Where to go from here

Regardless of the type of worker you are, you're still involved in a very dysfunctional system. Tech has failed to meet its promises at large and while it produced some benefits for everybody and many profit for the elites, it did it at prohibitive costs in terms of human, social, economical and environmental resources.

The western Tech Industry is aggravating many structural challenges that, in face of an approaching economic and social collapse cannot go unsolved. Keeping the best minds of our generation busy with the creation of useless gimmicks or nefarious contraptions to maximize the number of impressions on ads is already a crime in such critical times.

To defuse the dangers brought by this bubble, we have to challenge the ideological and pseudo-religious premises of the whole endeavour:

Technology cannot solve everything:some problems are better solved through political and social effort.
Technology is not intrinsically good or useful. Even if the market seems to say so.
A system can be big, pervasive, naturalized and still be a superstition. Astrology and divination led the decisions of the most important people on Earth for millenia. The Enlightenment just skewed our preference towards superstitions that resemble science: our elites are not smarter than a Chinese Emperor or a Roman General. Most “Big Data” is just well-designed astrology, incapable of producing knowledge.
Slow, incremental change cannot tackle every challenge: sometimes change must be radical. A self-regulating system will always fail as soon as some new element is not registered as a feedback. Today we have plenty of feedback signals that go unregistered by the Tech Industry: ecological costs, social unrest, drainage of mental energy and so on.
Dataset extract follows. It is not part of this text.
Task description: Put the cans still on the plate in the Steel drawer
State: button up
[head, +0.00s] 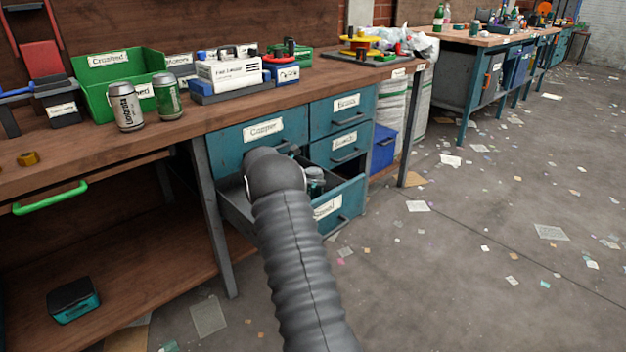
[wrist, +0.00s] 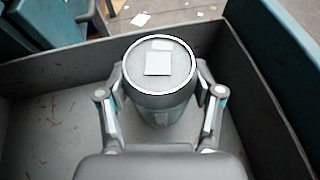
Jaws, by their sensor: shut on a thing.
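My gripper (wrist: 160,100) is shut on a can (wrist: 160,62), with one finger on each side of it. The can is upright with its round grey top facing my wrist camera, and small pale patches show on the top. It is inside an open grey-walled drawer (wrist: 50,72); I cannot tell whether it touches the floor. In the head view the held can (head: 315,178) shows beside my arm, above the open drawer (head: 348,200), whose label is partly hidden and unreadable. A silver can (head: 125,108) and a green can (head: 167,97) stand on the workbench at left.
Shut teal drawers (head: 342,114) surround the open one. A green bin (head: 110,72), a white labelled box (head: 228,73) and a tray with yellow parts (head: 362,54) stand on the bench (head: 60,145). Scraps litter the open floor at right.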

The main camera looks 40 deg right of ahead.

On a personal level, the best thing you can do to avoid being part of the problem is to be critical about the problems you tackle and the solutions you propose. As a Tech Worker you're in a special position nowadays: you're among the people that have the tools to build a new world, but the old world deems you to valuable for its own reproduction and feeds you an idea of future that looks exactly like the present, but with flying cars and with some other useless gadget.

Being critical is not just about thinking very hard about what you're doing: it means creating a richer context for your decisions, reading about politics, philosophy, sociology, ecology and understanding where you sit in the world and what impact will your work make. Ask yourself questions: what is my working changing in the world? Can I measure it? Am I just measuring proxies of proxies? Who benefits from these changes? Why? Am I really convinced of what I'm doing? Am I just trying to find a problem for my solution? Is the problem I want to solve even relevant outside my bubble? How small is my bubble? Why is the market or the investors rewarding me even if I don't seem to do anything meaningful? In the end, should I just give up and go do something else? Be honest first with yourself, then with others.

Technology, including Machine Learning and data-driven approaches can be useful. It must be applied or designed in a useful way because there are great challenges in front of us. This is not something a single person can solve and it's not something you can solve inside the startup world. Be critical, be skeptical, reject everything around you if you believe it's tainted by this new religion of data and code. The next generations are asking you to. History is asking you to. In the face of a dying ecosystem, rising authoritarian governments and the disintegration of the social fabric, technologists cannot waste time. There is no alternative.